Each line of the material below should be reproduced exactly.

-- START Recorded information --

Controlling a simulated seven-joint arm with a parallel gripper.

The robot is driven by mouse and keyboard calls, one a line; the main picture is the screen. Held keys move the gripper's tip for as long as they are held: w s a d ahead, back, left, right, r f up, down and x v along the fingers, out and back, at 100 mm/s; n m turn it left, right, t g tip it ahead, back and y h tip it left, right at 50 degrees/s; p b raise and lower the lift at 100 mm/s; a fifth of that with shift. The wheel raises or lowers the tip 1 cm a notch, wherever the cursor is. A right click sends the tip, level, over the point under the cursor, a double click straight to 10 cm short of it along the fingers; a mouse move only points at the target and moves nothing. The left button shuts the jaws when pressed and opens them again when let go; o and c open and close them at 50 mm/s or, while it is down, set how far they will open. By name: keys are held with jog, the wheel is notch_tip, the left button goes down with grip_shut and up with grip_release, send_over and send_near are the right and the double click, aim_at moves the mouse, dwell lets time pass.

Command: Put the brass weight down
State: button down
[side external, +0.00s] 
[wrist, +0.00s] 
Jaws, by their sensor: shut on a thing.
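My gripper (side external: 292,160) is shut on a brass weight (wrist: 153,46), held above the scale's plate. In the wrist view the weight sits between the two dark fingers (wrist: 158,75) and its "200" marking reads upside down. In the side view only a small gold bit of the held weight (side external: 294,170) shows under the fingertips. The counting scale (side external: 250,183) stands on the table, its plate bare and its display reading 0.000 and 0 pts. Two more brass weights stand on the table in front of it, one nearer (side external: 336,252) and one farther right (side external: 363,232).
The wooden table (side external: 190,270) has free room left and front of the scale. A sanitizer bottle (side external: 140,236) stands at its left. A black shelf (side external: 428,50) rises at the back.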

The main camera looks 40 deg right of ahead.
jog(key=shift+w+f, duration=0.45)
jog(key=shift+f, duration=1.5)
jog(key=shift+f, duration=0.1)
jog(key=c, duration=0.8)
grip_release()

-- END Recorded information --

Full output:
Controlling a simulated seven-joint arm with a parallel gripper.

The robot is driven by mouse and keyboard calls, one a line; the main picture is the screen. Held keys move the gripper's tip for as long as they are held: w s a d ahead, back, left, right, r f up, down and x v along the fingers, out and back, at 100 mm/s; n m turn it left, right, t g tip it ahead, back and y h tip it left, right at 50 degrees/s; p b raise and lower the lift at 100 mm/s; a fifth of that with shift. The wheel raises or lowers the tip 1 cm a notch, wherever the cursor is. A right click sends the tip, level, over the point under the cursor, a double click straight to 10 cm short of it along the fingers; a mouse move only points at the target and moves nothing. The left button shuts the jaws when pressed and opens them again when let go; o and c open and close them at 50 mm/s or, while it is down, set how far they will open. By name: keys are held with jog, the wheel is notch_tip, the left button goes down with grip_shut and up with grip_release, send_over and send_near are the right and the double click, aim_at moves the mouse, dwell lets time pass.

Command: Put the brass weight down
State: button down
[side external, +0.00s] 
[wrist, +0.00s] 
Jaws, by their sensor: shut on a thing.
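My gripper (side external: 292,160) is shut on a brass weight (wrist: 153,46), held above the scale's plate. In the wrist view the weight sits between the two dark fingers (wrist: 158,75) and its "200" marking reads upside down. In the side view only a small gold bit of the held weight (side external: 294,170) shows under the fingertips. The counting scale (side external: 250,183) stands on the table, its plate bare and its display reading 0.000 and 0 pts. Two more brass weights stand on the table in front of it, one nearer (side external: 336,252) and one farther right (side external: 363,232).
The wooden table (side external: 190,270) has free room left and front of the scale. A sanitizer bottle (side external: 140,236) stands at its left. A black shelf (side external: 428,50) rises at the back.

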The main camera looks 40 deg right of ahead.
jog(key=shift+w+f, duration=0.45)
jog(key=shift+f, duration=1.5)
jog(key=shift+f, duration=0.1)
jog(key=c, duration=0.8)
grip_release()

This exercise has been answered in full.